Monday, February 23, 2015

Culture

[This post is late]

I still have some thoughts in my head about our talks regarding culture this week. Culture seems to me to be a bit of a catfish to define, it's big and wriggly and hard to get a handle on. I still have some skepticism as to whether it means anything. but as I see it there are two main understandings of what culture means. The first is the one that most of the people in the cohort were operating under, that which separates one's family from everybody else's family. Another is culture as meaning a large group of people with a shared history. For example, I see myself as part of a few of these cultures, American, Scots-Irish, Anglo-Saxon, Norse, Northern European, and on a larger level, Western. These are my people, and their history is the story of the honored dead, my ancestors, which is how I understand myself as being in these cultures. Perhaps this is not the sort of understanding of culture that was expected for the self documentation assignment, but I think it may be useful to think a little more about this type of culture. It may be less immediate than the first understanding, but that may actually be a reason why it is so important to study. I think when we go to teach about culture, we consider both terms and clarify our terms when we are teaching remembering that the less clarified a term is, the less useful it is.

Another thought I had about culture came from the cultural standard listed in the lesson about animal classification in the Yu'pik region. It read, "Live a life in accordance with the cultural values and traditions of the local community and integrate them into their everyday behavior." In all honesty, I don't think that this standard has any place in an American public school and I have a couple of reasons.

1. It is not at all assessable. In fact it does not have just one unassessable learning target, it has four. First, living in accordance to a cultural value. Second, living in accordance to a cultural tradition. Third, integrating a cultural value into everyday behavior. Fourth, integrating a cultural tradition into everyday behavior. A teacher cannot assess any of these reliably at school, which makes the standard useless at best.

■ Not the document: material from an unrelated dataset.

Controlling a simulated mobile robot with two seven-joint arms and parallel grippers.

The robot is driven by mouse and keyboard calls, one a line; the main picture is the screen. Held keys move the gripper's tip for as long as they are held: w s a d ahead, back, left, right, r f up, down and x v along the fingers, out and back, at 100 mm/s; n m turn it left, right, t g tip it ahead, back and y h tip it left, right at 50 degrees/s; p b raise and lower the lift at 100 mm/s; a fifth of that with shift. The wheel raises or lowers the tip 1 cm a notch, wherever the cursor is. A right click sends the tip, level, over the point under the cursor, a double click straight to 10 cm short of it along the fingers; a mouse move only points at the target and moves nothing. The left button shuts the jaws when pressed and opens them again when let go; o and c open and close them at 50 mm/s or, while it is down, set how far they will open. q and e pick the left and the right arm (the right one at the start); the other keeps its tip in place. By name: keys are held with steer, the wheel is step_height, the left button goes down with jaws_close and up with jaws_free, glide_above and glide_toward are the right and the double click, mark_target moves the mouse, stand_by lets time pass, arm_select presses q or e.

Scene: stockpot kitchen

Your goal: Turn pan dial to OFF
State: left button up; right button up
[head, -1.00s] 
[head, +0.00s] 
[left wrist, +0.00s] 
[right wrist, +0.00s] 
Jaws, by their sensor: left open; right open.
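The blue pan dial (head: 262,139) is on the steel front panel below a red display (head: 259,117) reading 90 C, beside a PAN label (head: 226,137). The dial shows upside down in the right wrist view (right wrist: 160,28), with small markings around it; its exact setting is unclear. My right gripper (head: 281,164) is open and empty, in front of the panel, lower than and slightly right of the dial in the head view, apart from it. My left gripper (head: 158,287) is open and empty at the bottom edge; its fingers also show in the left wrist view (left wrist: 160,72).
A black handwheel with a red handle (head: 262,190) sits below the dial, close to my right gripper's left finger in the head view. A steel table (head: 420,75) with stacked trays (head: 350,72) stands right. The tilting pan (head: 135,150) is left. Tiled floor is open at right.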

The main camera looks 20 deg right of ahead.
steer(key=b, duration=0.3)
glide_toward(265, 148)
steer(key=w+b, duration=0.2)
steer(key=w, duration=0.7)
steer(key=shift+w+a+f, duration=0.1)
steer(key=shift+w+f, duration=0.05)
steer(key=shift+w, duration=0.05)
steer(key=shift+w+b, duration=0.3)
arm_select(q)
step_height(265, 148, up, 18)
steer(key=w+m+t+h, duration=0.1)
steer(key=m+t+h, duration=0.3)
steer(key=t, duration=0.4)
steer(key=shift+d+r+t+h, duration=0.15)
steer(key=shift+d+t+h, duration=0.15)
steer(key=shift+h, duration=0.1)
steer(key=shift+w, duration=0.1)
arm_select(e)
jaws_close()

2. I think that this assessment is more than useless though, I think that it has some serious moral problems with it. Where is it the schools, and by extension, the government's business to instruct a child to be just like everybody around them, to believe and value the same things? This is akin to saying to a child, "act like a white christian apostate, since all the people around you are white christian apostates." I want to be careful to draw a distinction between this brand of government sponsored relativism and teaching American virtues such as freedom, respect for private property, and tolerance. This standard says to act a certain way since it is how the people around you act, rather one should teach a child to act a certain way because those ways of being are based on morals that transcend time and space. For example, a child should not follow the golden rule, do unto others as you would be done by, because it is what is popular, it is all too often not. They should live by it because it is right.

Culture is a great tool that humanity has developed, and we have learned many tools by it. We must be careful though to mot place it on too high a pedestal, lest the tool become a foreman to hard for out freedom and our reason to bear.